Cassandro instalou Demétrio de Falero como tirano em Atenas no ano de 317. Demétrio –

que curiosamente era filósofo peripatético e discípulo de Aristóteles e Teofrasto – agiu

como um déspota esclarecido e garantiu certa estabilidade e prosperidade, mantendo a

elite local sob o controle de Cassandro. Com a queda de Demétrio em 307, devido a

conflitos entre generais macedônios, ocorreram mais sete mudanças de governo até 261

(FINLEY, 1985: 140-1), quando as lideranças atenienses abandonaram as antigas

aspirações democráticas e imperialistas, aceitando de vez a situação de cidade súdita.

Porém, durante cerca de quatro décadas os velhos hábitos democráticos dos séc. V e IV

insistiram em resistir à dominação, revelando o fôlego ideológico da memória da

democracia. Compreender a estabilidade democrática do séc. IV, da qual os atenienses

eram ciosos, parece ter sido a principal finalidade da Athēnaíōn Politeía.

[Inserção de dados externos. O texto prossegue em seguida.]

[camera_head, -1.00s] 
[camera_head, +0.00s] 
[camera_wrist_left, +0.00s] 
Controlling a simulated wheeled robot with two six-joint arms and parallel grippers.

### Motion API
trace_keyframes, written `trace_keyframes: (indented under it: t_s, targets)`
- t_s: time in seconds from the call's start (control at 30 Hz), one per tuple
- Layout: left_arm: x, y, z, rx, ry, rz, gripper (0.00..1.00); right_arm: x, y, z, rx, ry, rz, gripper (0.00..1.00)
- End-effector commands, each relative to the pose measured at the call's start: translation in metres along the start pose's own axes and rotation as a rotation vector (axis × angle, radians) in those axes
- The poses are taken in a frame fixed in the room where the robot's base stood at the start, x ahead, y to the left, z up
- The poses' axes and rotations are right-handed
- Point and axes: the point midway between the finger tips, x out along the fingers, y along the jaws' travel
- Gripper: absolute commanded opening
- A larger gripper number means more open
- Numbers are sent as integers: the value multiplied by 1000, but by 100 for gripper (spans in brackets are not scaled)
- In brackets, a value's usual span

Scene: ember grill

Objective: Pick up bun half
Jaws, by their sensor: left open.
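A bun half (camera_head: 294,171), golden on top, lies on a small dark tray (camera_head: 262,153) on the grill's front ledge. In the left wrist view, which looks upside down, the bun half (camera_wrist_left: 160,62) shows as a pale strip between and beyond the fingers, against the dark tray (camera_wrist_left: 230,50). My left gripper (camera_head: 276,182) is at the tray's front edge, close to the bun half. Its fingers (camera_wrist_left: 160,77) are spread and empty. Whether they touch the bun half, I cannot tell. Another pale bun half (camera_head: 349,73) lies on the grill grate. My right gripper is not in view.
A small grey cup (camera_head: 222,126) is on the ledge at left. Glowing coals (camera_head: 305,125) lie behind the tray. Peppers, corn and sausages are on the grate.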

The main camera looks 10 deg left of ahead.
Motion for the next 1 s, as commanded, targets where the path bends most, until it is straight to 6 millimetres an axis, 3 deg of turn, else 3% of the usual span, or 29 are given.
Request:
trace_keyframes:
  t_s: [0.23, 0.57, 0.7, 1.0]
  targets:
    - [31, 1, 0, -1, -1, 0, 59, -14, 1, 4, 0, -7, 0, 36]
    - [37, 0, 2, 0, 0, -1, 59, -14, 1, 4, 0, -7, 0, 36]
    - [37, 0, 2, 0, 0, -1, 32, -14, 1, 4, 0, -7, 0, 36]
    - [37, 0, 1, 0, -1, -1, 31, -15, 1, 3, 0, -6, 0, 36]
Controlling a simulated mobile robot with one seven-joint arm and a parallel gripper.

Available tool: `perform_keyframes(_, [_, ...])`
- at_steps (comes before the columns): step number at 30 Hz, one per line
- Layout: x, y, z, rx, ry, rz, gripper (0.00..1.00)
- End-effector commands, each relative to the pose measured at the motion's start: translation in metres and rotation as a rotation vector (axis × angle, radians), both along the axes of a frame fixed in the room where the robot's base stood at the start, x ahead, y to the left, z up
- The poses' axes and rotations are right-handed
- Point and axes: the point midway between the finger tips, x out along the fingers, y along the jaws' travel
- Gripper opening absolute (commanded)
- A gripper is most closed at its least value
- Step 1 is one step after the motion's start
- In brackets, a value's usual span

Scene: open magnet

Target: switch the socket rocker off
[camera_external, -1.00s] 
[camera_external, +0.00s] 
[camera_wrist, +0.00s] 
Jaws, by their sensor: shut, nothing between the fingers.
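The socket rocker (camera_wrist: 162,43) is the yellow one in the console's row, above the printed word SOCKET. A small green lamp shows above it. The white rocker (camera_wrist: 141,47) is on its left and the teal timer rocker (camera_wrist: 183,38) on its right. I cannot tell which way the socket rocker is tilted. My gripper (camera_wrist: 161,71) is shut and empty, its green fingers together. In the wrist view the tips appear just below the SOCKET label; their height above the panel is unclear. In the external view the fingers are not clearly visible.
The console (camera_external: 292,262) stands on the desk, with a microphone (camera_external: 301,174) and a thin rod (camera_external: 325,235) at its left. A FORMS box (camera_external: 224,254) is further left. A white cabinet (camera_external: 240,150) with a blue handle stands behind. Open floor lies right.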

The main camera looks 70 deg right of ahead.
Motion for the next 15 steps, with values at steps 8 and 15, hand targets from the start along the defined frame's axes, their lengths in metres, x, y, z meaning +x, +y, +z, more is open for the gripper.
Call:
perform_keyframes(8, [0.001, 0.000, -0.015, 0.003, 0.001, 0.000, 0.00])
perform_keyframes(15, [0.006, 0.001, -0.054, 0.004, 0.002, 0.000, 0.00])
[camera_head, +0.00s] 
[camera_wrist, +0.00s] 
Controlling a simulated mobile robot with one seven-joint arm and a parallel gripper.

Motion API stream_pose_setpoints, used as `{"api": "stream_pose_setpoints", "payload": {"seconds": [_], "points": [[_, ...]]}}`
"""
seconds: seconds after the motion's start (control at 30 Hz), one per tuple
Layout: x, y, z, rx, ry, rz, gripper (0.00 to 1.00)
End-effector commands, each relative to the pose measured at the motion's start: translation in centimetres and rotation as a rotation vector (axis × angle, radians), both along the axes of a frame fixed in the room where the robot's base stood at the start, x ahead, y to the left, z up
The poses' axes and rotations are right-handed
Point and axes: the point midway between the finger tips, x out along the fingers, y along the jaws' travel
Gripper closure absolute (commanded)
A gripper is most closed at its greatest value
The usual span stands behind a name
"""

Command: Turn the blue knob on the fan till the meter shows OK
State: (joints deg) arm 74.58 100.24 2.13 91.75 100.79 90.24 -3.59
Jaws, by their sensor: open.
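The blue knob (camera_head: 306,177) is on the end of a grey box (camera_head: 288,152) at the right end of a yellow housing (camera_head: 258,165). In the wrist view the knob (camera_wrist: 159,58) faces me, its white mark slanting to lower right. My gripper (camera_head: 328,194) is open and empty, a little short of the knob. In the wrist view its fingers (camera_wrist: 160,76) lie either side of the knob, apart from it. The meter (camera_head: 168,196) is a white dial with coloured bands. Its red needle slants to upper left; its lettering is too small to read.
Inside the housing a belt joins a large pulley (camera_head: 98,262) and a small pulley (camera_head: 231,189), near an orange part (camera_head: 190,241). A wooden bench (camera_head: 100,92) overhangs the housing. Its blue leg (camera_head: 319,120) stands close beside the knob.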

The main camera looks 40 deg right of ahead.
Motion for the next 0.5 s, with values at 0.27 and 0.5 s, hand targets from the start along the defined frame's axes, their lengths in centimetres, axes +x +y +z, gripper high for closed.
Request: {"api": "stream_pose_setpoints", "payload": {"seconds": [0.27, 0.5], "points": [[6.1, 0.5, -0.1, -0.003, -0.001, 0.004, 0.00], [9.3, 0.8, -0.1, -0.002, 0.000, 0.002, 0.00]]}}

Partindo desta mesma premissa que o télos da narrativa está na retrospectiva causal

da democracia ateniense até a sua forma presente, John J. Keaney propôs uma nova

articulação da filosofia aristotélica com a obra, no artigo The Structure of Aristotle's

Athenaion Politeia (1963: 117-8 e 1992: 20-2). Keaney partiu de um padrão estilístico que

G. Else identificou na Poética, que estabelece a narração de algo através de um modesto

começo, porém prenhe de possibilidades, que se segue a um desenvolvimento, e uma

expansão, até a realização de algo considerável – padrão este que, segundo Keaney,

exprime o processo de pensamento do autor da obra. O resultado da abordagem de

Keaney identificou composições em anel na Athēnaíōn Politeía, através de quiasmos que

intercalam as informações históricas com os juízos sobre a democracia ateniense. Keaney

define a obra como a narração do crescimento das prerrogativas do povo (dēmos) sobre as

instituições que antes detinham o poder judiciário em Atenas.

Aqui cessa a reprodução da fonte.